Underlying so much of the so-called discussion of messages floating around the Internet and reactions to various people and ideas are hate and anger. Now anger probably leads to hate, because it must eventually manifest itself against someone or something. Anger usually springs up from inside yourself. Causes are individual, but certain general causes accumulate from the individual. Often anger comes from internal feelings of lack of self-worth, or feeling threatened by events, or feelings of fear of others who are different from me, or fear of losing my wealth–or not getting the wealth I feel I deserve.

The generation now in its 50s and entering the 60s has been described as the “me generation” since before 1970. And that’s a lot of what I see. Too many people are still striving for everything that they think they are owed, when in fact, they are owed nothing. Too wrapped up in accumulating things and worried simultaneously about losing what they have and not getting as many things as they desire, they lash out at others who threaten their lifestyle–at least as they see it.

I’m back to Thomas a Kempis in The Imitation of Christ, but you could find similar words in most spiritual writers. “A man is raised up from the earth by two wings–simplicity and purity.
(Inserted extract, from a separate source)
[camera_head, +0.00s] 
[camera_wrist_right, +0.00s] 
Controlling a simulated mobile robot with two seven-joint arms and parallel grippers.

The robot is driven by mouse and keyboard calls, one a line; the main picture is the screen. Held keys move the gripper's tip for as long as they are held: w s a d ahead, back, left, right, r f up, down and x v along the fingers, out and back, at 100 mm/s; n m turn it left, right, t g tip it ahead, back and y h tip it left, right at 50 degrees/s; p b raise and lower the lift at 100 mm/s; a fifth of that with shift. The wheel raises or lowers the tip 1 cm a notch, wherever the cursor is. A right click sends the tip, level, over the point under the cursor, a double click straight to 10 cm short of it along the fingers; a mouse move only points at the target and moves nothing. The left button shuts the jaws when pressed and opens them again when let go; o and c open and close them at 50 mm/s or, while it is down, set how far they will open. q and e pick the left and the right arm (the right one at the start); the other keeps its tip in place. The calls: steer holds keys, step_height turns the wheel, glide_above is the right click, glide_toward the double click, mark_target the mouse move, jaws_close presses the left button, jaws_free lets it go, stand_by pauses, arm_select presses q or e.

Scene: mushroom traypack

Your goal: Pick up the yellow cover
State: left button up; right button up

There must be simplicity in his intention and purity in his desires. Simplicity leads to God, purity embraces and enjoys Him.”

Only by simplifying your life and striving for purity by focusing on God through Jesus can you deal with all the internal turmoil–the conflicts that lead to hate, anger, fear. I counsel that to so many people I meet these days who are so conflicted by striving and worry. Calm down, breathe, seek God, meditate on His Word. In these you can start toward simplicity and the true peace that God offers.